So I moved out on Sunday and if packing everything up wasn’t stressful enough, I had one final unpleasant encounter with the worst landlords I’ve ever come across. I had dreaded this moment from the second I moved in, 4 years ago. It’s always a tense time when you are wondering how much the landlord will screw you by way of deposit deductions.
The first sign of trouble was the previous night – he texted to request I give the apartment a thorough clean before handing back to him and kindly offered the number of a lady who would help for a reasonable 300 RMB! I would never leave an apartment in a mess, but I think it’s natural to assume that apartments are generally given a good clean by the landlord prior to any new tenants moving in. In any case, I decided to just clean it myself as it was only the floor that really needed cleaning.

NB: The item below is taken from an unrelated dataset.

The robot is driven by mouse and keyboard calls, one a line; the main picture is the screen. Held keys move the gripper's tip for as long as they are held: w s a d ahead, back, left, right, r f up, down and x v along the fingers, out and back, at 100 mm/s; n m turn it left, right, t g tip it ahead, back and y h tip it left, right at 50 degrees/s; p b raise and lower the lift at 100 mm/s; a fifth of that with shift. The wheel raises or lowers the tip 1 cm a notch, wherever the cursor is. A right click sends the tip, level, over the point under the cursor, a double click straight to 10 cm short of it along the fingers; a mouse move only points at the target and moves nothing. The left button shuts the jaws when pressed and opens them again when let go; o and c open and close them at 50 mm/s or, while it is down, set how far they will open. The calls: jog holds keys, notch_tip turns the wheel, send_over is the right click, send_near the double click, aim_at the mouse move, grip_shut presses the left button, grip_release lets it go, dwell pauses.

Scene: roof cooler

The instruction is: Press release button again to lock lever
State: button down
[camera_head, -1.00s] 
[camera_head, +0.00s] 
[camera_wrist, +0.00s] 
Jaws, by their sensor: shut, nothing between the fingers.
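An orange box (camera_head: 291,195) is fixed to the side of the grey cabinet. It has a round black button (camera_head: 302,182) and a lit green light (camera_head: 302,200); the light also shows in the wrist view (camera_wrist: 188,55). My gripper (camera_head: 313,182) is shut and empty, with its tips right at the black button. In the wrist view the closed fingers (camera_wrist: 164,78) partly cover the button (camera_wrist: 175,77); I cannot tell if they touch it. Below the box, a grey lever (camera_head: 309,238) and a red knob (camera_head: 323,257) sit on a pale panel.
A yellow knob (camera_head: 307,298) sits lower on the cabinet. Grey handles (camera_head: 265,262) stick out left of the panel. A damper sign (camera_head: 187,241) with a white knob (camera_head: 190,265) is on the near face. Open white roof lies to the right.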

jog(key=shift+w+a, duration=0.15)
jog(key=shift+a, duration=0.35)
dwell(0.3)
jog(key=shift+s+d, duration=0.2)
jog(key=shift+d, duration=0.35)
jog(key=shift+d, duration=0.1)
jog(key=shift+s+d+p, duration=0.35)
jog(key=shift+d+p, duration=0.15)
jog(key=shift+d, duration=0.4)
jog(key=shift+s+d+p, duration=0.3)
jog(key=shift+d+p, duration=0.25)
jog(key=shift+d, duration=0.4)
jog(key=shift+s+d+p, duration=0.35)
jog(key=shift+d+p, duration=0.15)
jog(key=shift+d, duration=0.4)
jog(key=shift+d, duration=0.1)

So the moment arrived, 2.30pm on Sunday, the landlord and his battle axe wife showed up, and it was clear very early on they were relishing this meeting and couldn’t wait to get started on a list of things I needed to pay for.
The first item on the agenda caught me completely by surprise. Electricity is charged at 3 different price tiers in Shanghai. You start on level one, then after you use all that up, you move to level two and then when that’s finished, you move to the highest price tier until the end of the year and then you start again from tier one. Following so far? So anyway, the landlord explained that because we had already reached tier 3, he wanted me to compensate him for not being able to enjoy level 1 and 2 prices. As soon as he moves back in, he’s on level 3. He made a calculation, the difference between level 3 and the lower levels and came up with a figure of 800 RMB.To make it simple, imagine you get 120 units and the lowest price every year, he’s calculating it as 10 units per month, although the electricity company don’t spread it out that way.

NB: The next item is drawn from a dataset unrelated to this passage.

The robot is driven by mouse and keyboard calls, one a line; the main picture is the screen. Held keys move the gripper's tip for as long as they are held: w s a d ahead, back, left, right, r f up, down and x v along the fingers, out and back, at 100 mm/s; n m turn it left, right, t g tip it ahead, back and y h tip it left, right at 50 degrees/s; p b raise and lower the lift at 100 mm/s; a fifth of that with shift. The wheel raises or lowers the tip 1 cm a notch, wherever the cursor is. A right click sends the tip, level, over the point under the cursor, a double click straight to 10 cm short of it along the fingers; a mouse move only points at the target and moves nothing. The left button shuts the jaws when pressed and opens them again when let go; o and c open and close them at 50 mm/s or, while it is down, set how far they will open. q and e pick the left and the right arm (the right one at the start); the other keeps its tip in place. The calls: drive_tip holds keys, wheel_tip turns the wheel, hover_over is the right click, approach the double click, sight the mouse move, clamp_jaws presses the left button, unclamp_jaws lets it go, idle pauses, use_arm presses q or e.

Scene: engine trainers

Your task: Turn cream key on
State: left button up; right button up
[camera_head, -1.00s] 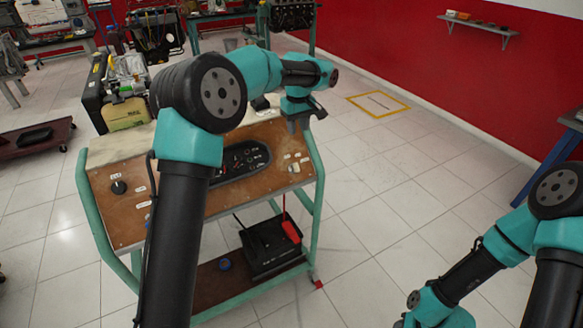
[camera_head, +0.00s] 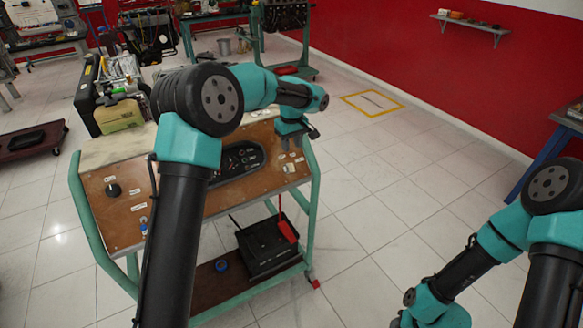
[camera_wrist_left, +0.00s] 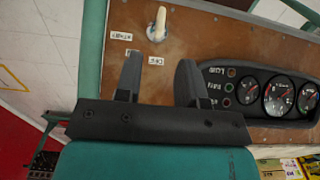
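The cream key (camera_wrist_left: 157,24) stands out of the brown trainer panel (camera_wrist_left: 205,40) at the top of the left wrist view. Small white labels lie around its base; one seems to read START, upside down. My left gripper (camera_wrist_left: 157,72) is open and empty, its two fingers apart below the key in that view and not touching it. In the head view my left gripper (camera_head: 291,142) hangs over the right part of the panel (camera_head: 125,215); the key is too small to tell for sure there. My right gripper's fingers are outside the views.
A gauge cluster (camera_wrist_left: 275,92) sits beside the left gripper in the wrist view. A black knob (camera_head: 113,190) is at the panel's left. A black battery-like box (camera_head: 265,248) with a red clamp (camera_head: 288,230) stands on the lower shelf. Open tiled floor lies to the right.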

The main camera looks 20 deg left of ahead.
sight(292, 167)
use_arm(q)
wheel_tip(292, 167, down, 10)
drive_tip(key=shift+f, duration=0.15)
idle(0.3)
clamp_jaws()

And the problem with the calculation of course, is that there’s no way to know how much electricity he will use or if he will use any at all. In theory the apartment could remain empty for the rest of the year.
Then came the internet. We had a special package which was supposed to include a free mobile phone and sim card, but we never received it. He called the internet company to check and asked repeatedly are you sure you didn’t give my tenants a free phone? I was worried they might say they did and then I would be charged for a mobile phone, but fortunately they confirmed the phone was never delivered. However, the landlord was worried that we might have the sim card and could make calls which would be charged to him, so he asked us to wait while he went to the internet company office to cancel the agreement.

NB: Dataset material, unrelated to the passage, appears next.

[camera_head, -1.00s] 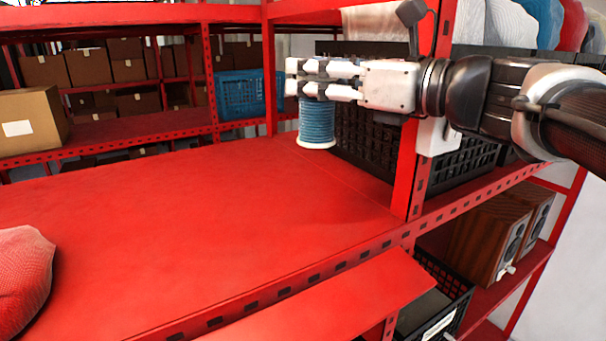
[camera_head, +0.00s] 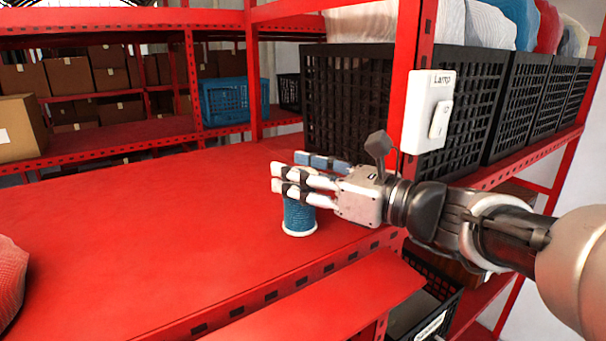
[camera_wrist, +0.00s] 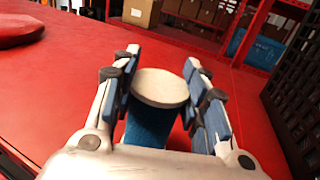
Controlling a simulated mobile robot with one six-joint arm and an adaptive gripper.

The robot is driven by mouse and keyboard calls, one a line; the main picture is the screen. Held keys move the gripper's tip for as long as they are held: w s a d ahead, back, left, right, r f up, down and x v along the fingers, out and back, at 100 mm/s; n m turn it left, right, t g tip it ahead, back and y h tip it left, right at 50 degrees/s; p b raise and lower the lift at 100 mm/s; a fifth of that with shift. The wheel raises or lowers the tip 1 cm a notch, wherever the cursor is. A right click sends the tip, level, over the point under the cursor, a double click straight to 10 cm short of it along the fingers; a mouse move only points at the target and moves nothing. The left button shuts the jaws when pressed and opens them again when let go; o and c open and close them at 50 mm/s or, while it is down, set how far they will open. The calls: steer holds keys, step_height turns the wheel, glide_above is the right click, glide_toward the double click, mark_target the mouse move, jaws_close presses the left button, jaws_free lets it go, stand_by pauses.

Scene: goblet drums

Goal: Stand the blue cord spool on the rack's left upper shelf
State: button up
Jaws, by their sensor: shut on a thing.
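The blue cord spool (camera_head: 299,215) has white end discs and is upright between the fingers of my gripper (camera_head: 304,182). In the head view its lower end is at the red upper shelf (camera_head: 150,240), near the right post; I cannot tell whether it touches. In the wrist view the spool's white top disc (camera_wrist: 161,88) sits between the blue finger pads of my gripper (camera_wrist: 160,100), which is shut on it. The fingers hide the spool's upper part in the head view.
Black crates (camera_head: 355,100) stand just behind and right of the spool. A red post with a white lamp switch (camera_head: 428,112) rises beside my arm. A red sack (camera_head: 10,280) lies at the far left. The shelf's middle is clear.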

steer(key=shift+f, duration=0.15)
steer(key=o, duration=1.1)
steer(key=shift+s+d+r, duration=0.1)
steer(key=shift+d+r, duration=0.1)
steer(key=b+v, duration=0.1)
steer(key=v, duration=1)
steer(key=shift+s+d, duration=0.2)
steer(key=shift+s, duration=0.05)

So there we were, forced to wait 45 minutes in an empty apartment while he went to cancel the internet contract. He also charged us 300 rmb which was the penalty for cancelling the agreement before the contract ended (the internet package was I think a 2 year agreement and had not yet expired), although this turned out to be 155 RMB.
The landlord’s wife was busy checking every part of the apartment. She opened one of the windows and found it didn’t open properly and immediately called the building management to come estimate the cost of fixing it. 400 RMB to replace it, but this then reduced to 100 RMB to get it fixed. We did not do anything to cause it to stop working apart from normal use (opening and closing) so I really expected this to be part of the landlord’s responsibility to maintain the apartment.
Tommy and Hui Hui had damaged the sofa so we spent 900 RMB on new covers. The landlord’s wife immediately said she didn’t like them so there was a charge of 1000 RMB to get another set. Oh, and we had to leave the new covers we bought that she didn’t like.
There’s a lot more but I think you get the idea. After being forced to sit there for 3.5 hours, I just wanted to get out of there with whatever miniscule part of my security deposit was left so I just told them to itemise every item and give me the balance. It came to 2,800 RMB. It’s not a huge amount, but that’s not really the point. It should not even have been 280 RMB.
After she finally handed me a pile of cash, the remainder of the deposit, I stood up and revealed my cards – I do not accept most of these deductions but I am not going to waste more time arguing with you. I will contact a lawyer and you will be hearing from them.
Of course, this sparked a huge shouting match as the enraged landlord and his wife hurled abuse at me for being unreasonable. They mentioned how cheap the rent was and almost used that to defend the illegal deductions, despite the fact the rent was agreed by them and so the level was irrelevant. My attempts to remove the brand new sofa covers which they rejected was met with more shouting and a physical tussle (I eventually just left the covers there).
I left feeling severely stressed and could barely sleep that night because the whole episode was truly traumatic. I’ve contacted some lawyers and also the tax bureau as the landlord hasn’t paid any income tax on the rent I’ve given him for the last 4 years. By my estimate, it should come to around 31,000 RMB (8.4% of the total rent).
On the bright side, I will never have to deal with these people again. Well, until the court appearance!